──────── Given material
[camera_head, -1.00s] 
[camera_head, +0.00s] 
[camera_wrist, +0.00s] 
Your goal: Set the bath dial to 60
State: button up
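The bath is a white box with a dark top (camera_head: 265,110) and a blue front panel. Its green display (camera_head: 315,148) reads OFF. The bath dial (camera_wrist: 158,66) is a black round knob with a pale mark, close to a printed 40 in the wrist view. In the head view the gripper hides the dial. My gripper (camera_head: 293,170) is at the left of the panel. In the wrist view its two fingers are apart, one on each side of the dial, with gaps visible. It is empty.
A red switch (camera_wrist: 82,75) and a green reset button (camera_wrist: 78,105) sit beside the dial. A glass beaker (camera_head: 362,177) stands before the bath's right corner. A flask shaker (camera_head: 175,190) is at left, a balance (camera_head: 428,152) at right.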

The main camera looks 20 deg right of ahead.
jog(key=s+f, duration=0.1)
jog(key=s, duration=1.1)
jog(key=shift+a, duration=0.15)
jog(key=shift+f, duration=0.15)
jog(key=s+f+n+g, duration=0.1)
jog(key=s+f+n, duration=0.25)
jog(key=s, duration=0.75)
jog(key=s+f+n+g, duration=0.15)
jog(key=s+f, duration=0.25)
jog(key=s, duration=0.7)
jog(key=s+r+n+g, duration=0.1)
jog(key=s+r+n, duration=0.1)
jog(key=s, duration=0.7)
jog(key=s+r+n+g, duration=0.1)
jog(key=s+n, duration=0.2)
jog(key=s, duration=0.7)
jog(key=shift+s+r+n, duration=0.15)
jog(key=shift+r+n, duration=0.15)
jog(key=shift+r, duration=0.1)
────────────────
What to work on — Reproduce all the data word for word.

Answer in full —
[camera_head, -1.00s] 
[camera_head, +0.00s] 
[camera_wrist, +0.00s] 
Your goal: Set the bath dial to 60
State: button up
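The bath is a white box with a dark top (camera_head: 265,110) and a blue front panel. Its green display (camera_head: 315,148) reads OFF. The bath dial (camera_wrist: 158,66) is a black round knob with a pale mark, close to a printed 40 in the wrist view. In the head view the gripper hides the dial. My gripper (camera_head: 293,170) is at the left of the panel. In the wrist view its two fingers are apart, one on each side of the dial, with gaps visible. It is empty.
A red switch (camera_wrist: 82,75) and a green reset button (camera_wrist: 78,105) sit beside the dial. A glass beaker (camera_head: 362,177) stands before the bath's right corner. A flask shaker (camera_head: 175,190) is at left, a balance (camera_head: 428,152) at right.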

The main camera looks 20 deg right of ahead.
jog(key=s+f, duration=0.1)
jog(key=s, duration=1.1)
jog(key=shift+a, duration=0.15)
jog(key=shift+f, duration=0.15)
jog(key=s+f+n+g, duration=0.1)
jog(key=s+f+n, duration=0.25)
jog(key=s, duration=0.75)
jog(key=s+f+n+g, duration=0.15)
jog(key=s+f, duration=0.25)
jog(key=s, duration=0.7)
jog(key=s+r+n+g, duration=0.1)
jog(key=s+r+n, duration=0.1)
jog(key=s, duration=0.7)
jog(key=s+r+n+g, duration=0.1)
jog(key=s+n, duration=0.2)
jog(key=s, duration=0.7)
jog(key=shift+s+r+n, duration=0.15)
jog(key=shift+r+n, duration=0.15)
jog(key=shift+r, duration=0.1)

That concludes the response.